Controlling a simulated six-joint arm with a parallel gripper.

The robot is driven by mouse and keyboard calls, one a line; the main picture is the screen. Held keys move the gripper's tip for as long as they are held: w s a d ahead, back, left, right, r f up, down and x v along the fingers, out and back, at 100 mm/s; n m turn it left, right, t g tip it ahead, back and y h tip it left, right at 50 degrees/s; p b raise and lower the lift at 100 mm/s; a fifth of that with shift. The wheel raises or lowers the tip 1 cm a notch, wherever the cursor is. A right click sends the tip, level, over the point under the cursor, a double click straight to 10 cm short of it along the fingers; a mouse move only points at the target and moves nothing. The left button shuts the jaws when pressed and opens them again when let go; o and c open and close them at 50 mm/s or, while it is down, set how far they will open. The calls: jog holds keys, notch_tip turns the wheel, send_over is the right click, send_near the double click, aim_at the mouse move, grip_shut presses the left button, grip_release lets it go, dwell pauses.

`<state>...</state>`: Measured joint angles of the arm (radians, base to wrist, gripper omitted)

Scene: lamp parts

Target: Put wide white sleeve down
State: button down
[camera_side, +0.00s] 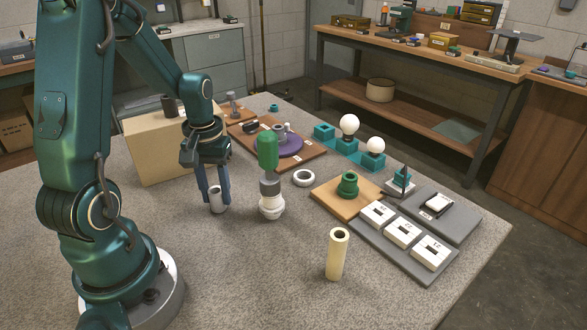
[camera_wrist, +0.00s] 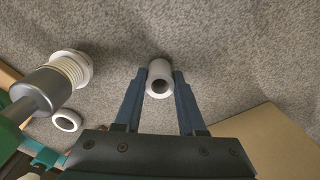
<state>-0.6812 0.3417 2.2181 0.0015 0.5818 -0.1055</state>
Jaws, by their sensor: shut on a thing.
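My gripper (camera_side: 216,188) points down over the left-middle part of the table and is shut on the wide white sleeve (camera_side: 218,204). The sleeve is a short, pale, hollow tube. In the wrist view the sleeve (camera_wrist: 160,72) sits upright between the two dark fingertips, its round opening facing the camera. Its lower end is at or very near the grey tabletop (camera_side: 240,270); I cannot tell whether it touches. The fingers hide parts of its sides.
A green-handled tool on a white ribbed base (camera_side: 270,207) stands close on the right. A white ring (camera_side: 303,178) lies beyond it. A cream tube (camera_side: 336,258) stands nearer the front. A cardboard box (camera_side: 160,148) is behind my gripper. The front tabletop is mostly clear.

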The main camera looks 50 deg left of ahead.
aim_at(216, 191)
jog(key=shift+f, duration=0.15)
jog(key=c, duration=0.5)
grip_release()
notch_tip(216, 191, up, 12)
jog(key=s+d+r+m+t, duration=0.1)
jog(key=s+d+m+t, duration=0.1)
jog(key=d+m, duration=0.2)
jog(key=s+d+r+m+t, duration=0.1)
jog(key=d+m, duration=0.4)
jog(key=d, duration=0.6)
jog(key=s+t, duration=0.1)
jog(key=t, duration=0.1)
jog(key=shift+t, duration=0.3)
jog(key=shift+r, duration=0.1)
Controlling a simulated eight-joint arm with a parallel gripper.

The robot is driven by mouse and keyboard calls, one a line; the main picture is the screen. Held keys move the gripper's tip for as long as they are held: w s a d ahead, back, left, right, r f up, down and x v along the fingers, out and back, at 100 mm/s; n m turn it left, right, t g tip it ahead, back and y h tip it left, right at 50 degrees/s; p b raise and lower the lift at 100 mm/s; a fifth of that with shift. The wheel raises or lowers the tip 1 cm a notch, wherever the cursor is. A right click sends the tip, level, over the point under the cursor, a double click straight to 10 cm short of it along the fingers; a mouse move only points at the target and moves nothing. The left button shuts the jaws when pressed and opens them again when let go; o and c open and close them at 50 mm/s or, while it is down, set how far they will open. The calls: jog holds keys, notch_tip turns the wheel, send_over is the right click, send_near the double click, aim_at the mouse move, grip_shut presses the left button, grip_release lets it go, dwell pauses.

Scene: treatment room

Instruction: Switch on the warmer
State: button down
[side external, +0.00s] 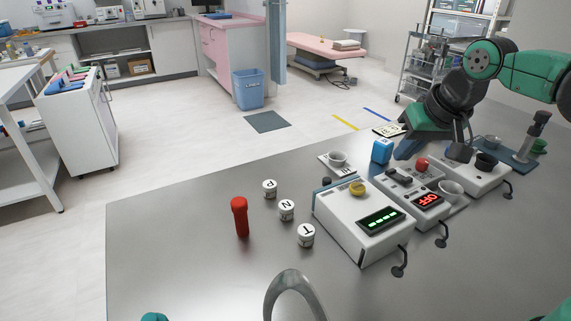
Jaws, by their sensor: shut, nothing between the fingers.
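Several white control units stand in a row at the right of the steel table; none has a readable name, so I cannot tell which is the warmer. The middle unit (394,190) has a red display (428,200) reading OFF, a black slider-like control (398,176) and a red button (421,164). The front unit (345,216) has a yellow knob (357,188) and a display with green bars (380,220). The rear unit (487,178) has a black knob (486,161). My gripper (458,151) is shut and empty, above and behind the units; its tips are partly unclear.
A red cylinder (240,217) and white lettered pieces (287,209) stand left of the units. A grey arch (293,280) rises at the front edge. The table's left part is clear.

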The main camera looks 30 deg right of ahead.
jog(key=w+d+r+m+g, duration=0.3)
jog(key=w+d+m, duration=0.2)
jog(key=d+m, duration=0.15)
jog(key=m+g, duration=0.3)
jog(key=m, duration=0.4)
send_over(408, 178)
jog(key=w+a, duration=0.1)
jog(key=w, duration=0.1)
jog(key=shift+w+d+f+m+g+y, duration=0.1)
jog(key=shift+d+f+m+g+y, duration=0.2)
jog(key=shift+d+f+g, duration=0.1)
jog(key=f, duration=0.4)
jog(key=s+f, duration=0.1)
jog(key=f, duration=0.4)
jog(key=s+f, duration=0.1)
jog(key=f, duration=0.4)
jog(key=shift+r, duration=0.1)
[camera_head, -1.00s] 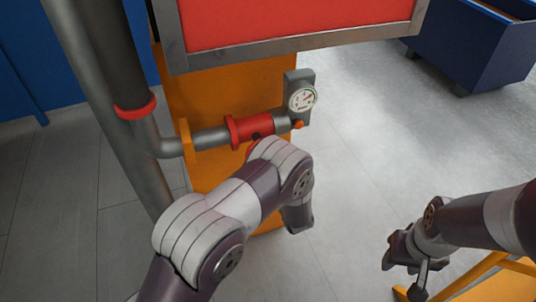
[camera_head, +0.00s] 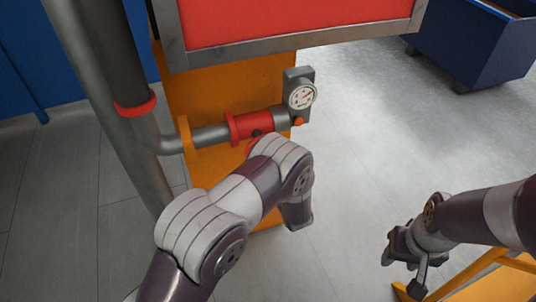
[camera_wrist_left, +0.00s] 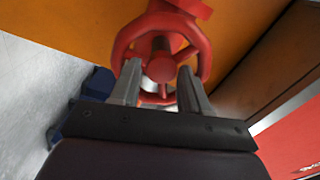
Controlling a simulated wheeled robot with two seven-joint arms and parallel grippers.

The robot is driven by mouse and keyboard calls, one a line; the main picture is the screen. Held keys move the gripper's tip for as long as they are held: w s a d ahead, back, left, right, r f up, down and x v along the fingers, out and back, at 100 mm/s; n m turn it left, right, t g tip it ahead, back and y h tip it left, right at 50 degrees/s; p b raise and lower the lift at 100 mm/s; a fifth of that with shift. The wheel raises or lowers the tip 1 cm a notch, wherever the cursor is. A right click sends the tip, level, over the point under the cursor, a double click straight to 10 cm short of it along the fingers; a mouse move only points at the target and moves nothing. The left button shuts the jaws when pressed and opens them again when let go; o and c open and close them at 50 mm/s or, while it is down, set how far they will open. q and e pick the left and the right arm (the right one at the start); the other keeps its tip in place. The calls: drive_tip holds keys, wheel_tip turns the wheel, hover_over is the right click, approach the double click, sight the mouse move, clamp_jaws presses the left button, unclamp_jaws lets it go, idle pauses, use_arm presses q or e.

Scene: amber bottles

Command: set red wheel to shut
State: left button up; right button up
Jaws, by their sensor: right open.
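The red wheel (camera_wrist_left: 161,66) is a spoked handwheel with a round hub, seen close up in the left wrist view. My left gripper (camera_wrist_left: 160,84) is open in front of it. Its two fingers point at the wheel, one on each side of the hub, with gaps between them and the hub. I cannot tell whether the fingertips touch the rim or spokes. In the head view only a sliver of the wheel (camera_head: 252,146) shows behind my left arm, which hides the left gripper. My right gripper (camera_head: 403,262) is open and empty at the lower right, away from the wheel.
A red valve body (camera_head: 250,126) sits on a grey pipe in front of an orange panel (camera_head: 215,85). A dial gauge (camera_head: 301,96) stands at its right end. A thick grey pipe (camera_head: 125,75) rises at left. A blue bin (camera_head: 475,45) stands far right on open grey floor.

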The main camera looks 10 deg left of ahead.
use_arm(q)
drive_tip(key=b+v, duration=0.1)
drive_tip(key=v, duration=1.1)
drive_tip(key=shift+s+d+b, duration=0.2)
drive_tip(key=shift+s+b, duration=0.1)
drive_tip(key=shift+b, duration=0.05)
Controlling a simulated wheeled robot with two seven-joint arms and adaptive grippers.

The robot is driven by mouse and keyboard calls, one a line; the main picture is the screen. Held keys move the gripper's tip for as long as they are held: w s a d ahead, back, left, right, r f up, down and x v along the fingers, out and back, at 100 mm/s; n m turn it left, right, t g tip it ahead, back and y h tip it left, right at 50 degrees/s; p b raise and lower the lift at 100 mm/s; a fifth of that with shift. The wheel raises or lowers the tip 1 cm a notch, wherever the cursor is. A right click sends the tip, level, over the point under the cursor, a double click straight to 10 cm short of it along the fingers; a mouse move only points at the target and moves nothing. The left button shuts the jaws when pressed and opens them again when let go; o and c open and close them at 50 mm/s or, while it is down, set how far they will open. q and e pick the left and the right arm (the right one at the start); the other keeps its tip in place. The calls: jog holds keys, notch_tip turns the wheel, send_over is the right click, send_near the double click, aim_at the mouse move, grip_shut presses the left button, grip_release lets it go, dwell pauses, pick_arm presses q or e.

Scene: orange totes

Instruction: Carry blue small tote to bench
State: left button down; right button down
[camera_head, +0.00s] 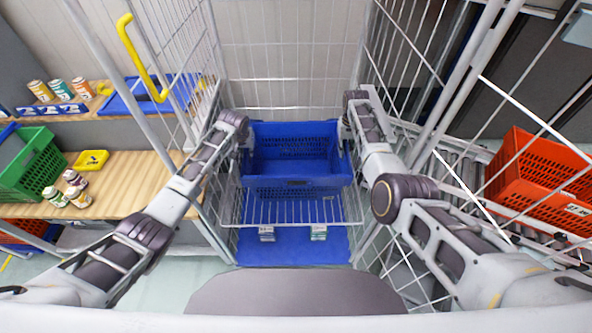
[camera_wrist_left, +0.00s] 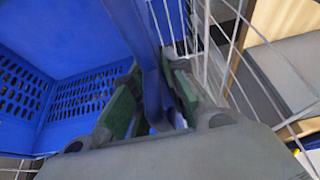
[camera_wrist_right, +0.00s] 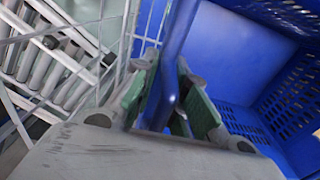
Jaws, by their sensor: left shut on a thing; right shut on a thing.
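The blue small tote (camera_head: 293,182) is upright and empty, between my two arms and inside the wire cage cart (camera_head: 232,212), at the level of its wire shelf. I cannot tell whether it touches the shelf. My left gripper (camera_head: 243,146) is shut on the tote's left rim; the left wrist view shows its green-padded fingers (camera_wrist_left: 155,110) around the blue rim. My right gripper (camera_head: 345,146) is shut on the right rim; the right wrist view shows its fingers (camera_wrist_right: 170,100) around it. The wooden bench (camera_head: 130,185) stands at the left, outside the cart.
On the bench are a green tote (camera_head: 38,165), a small yellow tray (camera_head: 91,160) and several cans (camera_head: 68,193). A red tote (camera_head: 540,185) sits on rollers at the right. The cart's wire sides (camera_head: 405,50) stand close to both arms.

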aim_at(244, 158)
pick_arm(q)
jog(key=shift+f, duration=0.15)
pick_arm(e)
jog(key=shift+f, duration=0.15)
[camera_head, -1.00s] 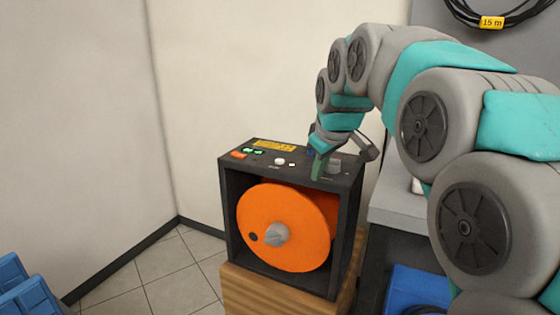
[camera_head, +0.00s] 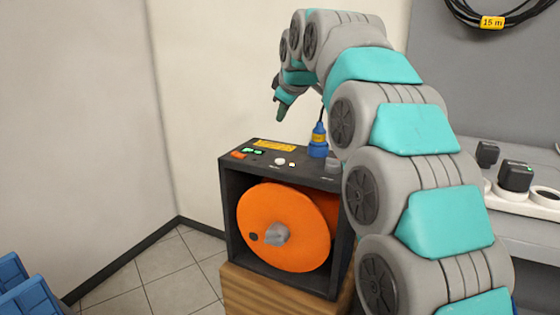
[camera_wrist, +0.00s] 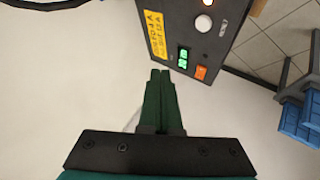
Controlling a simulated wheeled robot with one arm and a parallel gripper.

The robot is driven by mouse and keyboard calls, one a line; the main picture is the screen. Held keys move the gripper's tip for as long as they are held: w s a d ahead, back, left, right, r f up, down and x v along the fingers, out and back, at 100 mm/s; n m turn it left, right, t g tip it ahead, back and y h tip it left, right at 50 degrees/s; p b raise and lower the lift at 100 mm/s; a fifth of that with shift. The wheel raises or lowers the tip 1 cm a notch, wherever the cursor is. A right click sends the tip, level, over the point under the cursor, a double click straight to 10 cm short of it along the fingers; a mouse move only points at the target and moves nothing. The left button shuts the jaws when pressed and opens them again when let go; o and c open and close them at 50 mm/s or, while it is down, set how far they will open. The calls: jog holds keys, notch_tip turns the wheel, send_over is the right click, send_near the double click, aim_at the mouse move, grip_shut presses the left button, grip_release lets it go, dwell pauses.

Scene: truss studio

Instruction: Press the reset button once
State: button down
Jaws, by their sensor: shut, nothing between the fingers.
........
Work to be completed :: Give back the lines above exactly, from the one with "Scene: truss studio" through the last line.

Solution to the exercise ::
Scene: truss studio

Instruction: Press the reset button once
State: button down
Jaws, by their sensor: shut, nothing between the fingers.

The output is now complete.